-- Data to process --
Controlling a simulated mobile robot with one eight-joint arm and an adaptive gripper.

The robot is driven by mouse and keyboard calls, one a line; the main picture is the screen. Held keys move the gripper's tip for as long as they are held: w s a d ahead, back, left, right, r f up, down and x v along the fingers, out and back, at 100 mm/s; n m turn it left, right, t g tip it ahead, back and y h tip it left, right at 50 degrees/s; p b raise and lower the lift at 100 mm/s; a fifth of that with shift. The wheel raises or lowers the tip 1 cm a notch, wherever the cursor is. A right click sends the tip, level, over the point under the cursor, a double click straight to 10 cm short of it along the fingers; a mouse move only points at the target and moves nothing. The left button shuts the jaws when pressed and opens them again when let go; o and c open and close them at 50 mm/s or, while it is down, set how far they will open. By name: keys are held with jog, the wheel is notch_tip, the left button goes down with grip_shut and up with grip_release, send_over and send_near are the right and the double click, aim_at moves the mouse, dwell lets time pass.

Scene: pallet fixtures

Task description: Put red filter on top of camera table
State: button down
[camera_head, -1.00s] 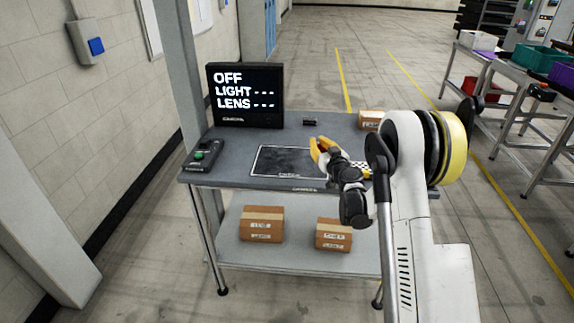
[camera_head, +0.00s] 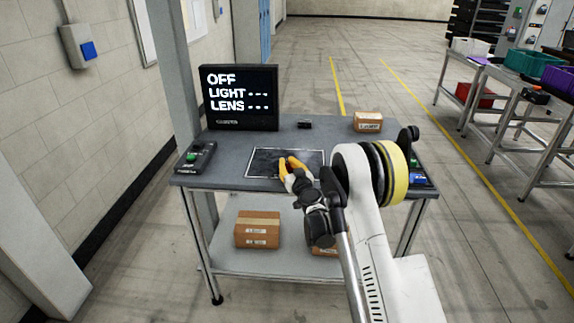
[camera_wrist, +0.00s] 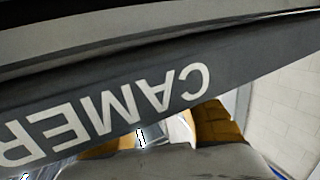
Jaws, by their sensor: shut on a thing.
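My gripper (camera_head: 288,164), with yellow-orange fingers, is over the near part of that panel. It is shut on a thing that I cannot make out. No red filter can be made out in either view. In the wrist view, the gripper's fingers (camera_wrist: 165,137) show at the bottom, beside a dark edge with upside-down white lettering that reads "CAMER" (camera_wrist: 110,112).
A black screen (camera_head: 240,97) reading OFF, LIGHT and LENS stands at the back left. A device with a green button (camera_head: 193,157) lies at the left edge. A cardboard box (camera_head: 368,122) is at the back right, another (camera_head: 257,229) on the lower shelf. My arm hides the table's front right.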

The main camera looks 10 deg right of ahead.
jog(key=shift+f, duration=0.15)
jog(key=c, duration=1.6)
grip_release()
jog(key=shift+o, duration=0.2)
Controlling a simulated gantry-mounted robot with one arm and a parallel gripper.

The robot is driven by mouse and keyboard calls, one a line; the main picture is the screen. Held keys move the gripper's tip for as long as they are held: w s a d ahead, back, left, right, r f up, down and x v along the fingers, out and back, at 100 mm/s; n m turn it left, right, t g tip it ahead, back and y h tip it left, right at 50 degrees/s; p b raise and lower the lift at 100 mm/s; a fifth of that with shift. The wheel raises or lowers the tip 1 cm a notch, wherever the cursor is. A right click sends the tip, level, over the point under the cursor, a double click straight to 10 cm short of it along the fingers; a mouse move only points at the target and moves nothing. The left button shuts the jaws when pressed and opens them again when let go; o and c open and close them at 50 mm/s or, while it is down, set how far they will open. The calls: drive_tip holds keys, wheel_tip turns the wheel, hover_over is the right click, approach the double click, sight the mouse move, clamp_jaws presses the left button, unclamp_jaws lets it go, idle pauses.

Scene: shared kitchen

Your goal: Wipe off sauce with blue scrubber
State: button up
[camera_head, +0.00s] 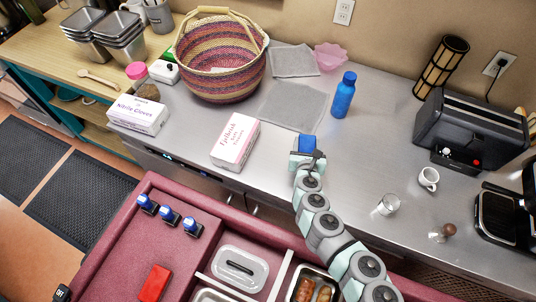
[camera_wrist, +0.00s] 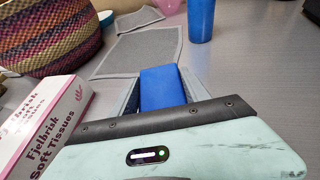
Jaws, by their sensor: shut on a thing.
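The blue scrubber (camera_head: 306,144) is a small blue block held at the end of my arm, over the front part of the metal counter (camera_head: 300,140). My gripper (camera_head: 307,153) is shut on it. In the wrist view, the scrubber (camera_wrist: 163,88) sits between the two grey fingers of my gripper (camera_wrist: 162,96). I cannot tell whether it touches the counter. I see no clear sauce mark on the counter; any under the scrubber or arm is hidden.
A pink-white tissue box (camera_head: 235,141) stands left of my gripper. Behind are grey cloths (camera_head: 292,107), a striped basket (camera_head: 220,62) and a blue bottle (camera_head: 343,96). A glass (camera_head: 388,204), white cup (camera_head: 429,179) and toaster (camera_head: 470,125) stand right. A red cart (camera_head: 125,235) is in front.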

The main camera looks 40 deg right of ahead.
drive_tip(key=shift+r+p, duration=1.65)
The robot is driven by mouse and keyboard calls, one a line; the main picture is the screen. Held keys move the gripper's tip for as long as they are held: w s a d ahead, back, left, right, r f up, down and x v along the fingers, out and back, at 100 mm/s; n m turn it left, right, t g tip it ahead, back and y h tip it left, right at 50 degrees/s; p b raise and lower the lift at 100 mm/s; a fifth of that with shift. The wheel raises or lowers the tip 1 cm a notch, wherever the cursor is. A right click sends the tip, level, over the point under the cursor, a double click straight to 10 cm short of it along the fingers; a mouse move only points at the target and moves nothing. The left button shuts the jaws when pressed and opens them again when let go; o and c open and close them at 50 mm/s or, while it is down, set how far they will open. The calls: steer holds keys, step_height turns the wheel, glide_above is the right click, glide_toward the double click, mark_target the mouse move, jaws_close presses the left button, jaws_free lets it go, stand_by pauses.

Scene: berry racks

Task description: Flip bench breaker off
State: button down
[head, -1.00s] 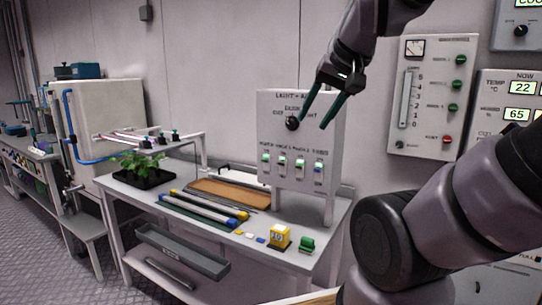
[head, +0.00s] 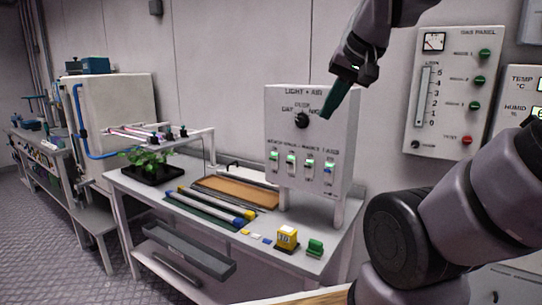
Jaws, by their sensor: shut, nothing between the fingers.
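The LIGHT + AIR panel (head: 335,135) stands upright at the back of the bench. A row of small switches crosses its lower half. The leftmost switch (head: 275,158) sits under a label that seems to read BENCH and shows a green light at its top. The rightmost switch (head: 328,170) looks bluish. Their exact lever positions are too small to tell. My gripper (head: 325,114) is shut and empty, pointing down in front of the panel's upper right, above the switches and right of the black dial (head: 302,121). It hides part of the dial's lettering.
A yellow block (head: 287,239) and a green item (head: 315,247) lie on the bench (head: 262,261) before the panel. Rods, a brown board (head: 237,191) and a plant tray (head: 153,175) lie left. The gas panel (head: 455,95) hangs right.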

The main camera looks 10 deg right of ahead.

-- Objective --
All of the lines above should be printed exactly, minus the pictures.

-- The reply --
Controlling a simulated mobile robot with one eight-joint arm and an adaptive gripper.

The robot is driven by mouse and keyboard calls, one a line; the main picture is the screen. Held keys move the gripper's tip for as long as they are held: w s a d ahead, back, left, right, r f up, down and x v along the fingers, out and back, at 100 mm/s; n m turn it left, right, t g tip it ahead, back and y h tip it left, right at 50 degrees/s; p b raise and lower the lift at 100 mm/s; a fifth of that with shift. The wheel raises or lowers the tip 1 cm a notch, wherever the cursor is. A right click sends the tip, level, over the point under the cursor, a double click straight to 10 cm short of it along the fingers; a mouse move only points at the target and moves nothing. The left button shuts the jaws when pressed and opens them again when let go; o and c open and close them at 50 mm/s or, while it is down, set how far they will open. By name: keys are held with jog, the wheel is notch_tip, the left button goes down with grip_shut and up with grip_release, send_over and send_near are the right and the double click, aim_at moves the mouse, dwell lets time pass.

Scene: pallet fixtures

Task description: Put red filter on top of camera table
State: button down
[camera_head, -1.00s] 
[camera_head, +0.00s] 
[camera_wrist, +0.00s] 
Jaws, by their sensor: shut on a thing.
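My gripper (camera_head: 288,164), with yellow-orange fingers, is over the near part of that panel. It is shut on a thing that I cannot make out. No red filter can be made out in either view. In the wrist view, the gripper's fingers (camera_wrist: 165,137) show at the bottom, beside a dark edge with upside-down white lettering that reads "CAMER" (camera_wrist: 110,112).
A black screen (camera_head: 240,97) reading OFF, LIGHT and LENS stands at the back left. A device with a green button (camera_head: 193,157) lies at the left edge. A cardboard box (camera_head: 368,122) is at the back right, another (camera_head: 257,229) on the lower shelf. My arm hides the table's front right.

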The main camera looks 10 deg right of ahead.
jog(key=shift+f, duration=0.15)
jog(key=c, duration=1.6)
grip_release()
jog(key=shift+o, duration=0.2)
Controlling a simulated gantry-mounted robot with one arm and a parallel gripper.

The robot is driven by mouse and keyboard calls, one a line; the main picture is the screen. Held keys move the gripper's tip for as long as they are held: w s a d ahead, back, left, right, r f up, down and x v along the fingers, out and back, at 100 mm/s; n m turn it left, right, t g tip it ahead, back and y h tip it left, right at 50 degrees/s; p b raise and lower the lift at 100 mm/s; a fifth of that with shift. The wheel raises or lowers the tip 1 cm a notch, wherever the cursor is. A right click sends the tip, level, over the point under the cursor, a double click straight to 10 cm short of it along the fingers; a mouse move only points at the target and moves nothing. The left button shuts the jaws when pressed and opens them again when let go; o and c open and close them at 50 mm/s or, while it is down, set how far they will open. The calls: drive_tip holds keys, wheel_tip turns the wheel, hover_over is the right click, approach the double click, sight the mouse move, clamp_jaws presses the left button, unclamp_jaws lets it go, idle pauses.

Scene: shared kitchen

Your goal: Wipe off sauce with blue scrubber
State: button up
[camera_head, +0.00s] 
[camera_wrist, +0.00s] 
Jaws, by their sensor: shut on a thing.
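The blue scrubber (camera_head: 306,144) is a small blue block held at the end of my arm, over the front part of the metal counter (camera_head: 300,140). My gripper (camera_head: 307,153) is shut on it. In the wrist view, the scrubber (camera_wrist: 163,88) sits between the two grey fingers of my gripper (camera_wrist: 162,96). I cannot tell whether it touches the counter. I see no clear sauce mark on the counter; any under the scrubber or arm is hidden.
A pink-white tissue box (camera_head: 235,141) stands left of my gripper. Behind are grey cloths (camera_head: 292,107), a striped basket (camera_head: 220,62) and a blue bottle (camera_head: 343,96). A glass (camera_head: 388,204), white cup (camera_head: 429,179) and toaster (camera_head: 470,125) stand right. A red cart (camera_head: 125,235) is in front.

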The main camera looks 40 deg right of ahead.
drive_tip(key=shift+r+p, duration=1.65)
The robot is driven by mouse and keyboard calls, one a line; the main picture is the screen. Held keys move the gripper's tip for as long as they are held: w s a d ahead, back, left, right, r f up, down and x v along the fingers, out and back, at 100 mm/s; n m turn it left, right, t g tip it ahead, back and y h tip it left, right at 50 degrees/s; p b raise and lower the lift at 100 mm/s; a fifth of that with shift. The wheel raises or lowers the tip 1 cm a notch, wherever the cursor is. A right click sends the tip, level, over the point under the cursor, a double click straight to 10 cm short of it along the fingers; a mouse move only points at the target and moves nothing. The left button shuts the jaws when pressed and opens them again when let go; o and c open and close them at 50 mm/s or, while it is down, set how far they will open. The calls: steer holds keys, step_height turns the wheel, glide_above is the right click, glide_toward the double click, mark_target the mouse move, jaws_close presses the left button, jaws_free lets it go, stand_by pauses.

Scene: berry racks

Task description: Flip bench breaker off
State: button down
[head, -1.00s] 
[head, +0.00s] 
Jaws, by their sensor: shut, nothing between the fingers.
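The LIGHT + AIR panel (head: 335,135) stands upright at the back of the bench. A row of small switches crosses its lower half. The leftmost switch (head: 275,158) sits under a label that seems to read BENCH and shows a green light at its top. The rightmost switch (head: 328,170) looks bluish. Their exact lever positions are too small to tell. My gripper (head: 325,114) is shut and empty, pointing down in front of the panel's upper right, above the switches and right of the black dial (head: 302,121). It hides part of the dial's lettering.
A yellow block (head: 287,239) and a green item (head: 315,247) lie on the bench (head: 262,261) before the panel. Rods, a brown board (head: 237,191) and a plant tray (head: 153,175) lie left. The gas panel (head: 455,95) hangs right.

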The main camera looks 10 deg right of ahead.

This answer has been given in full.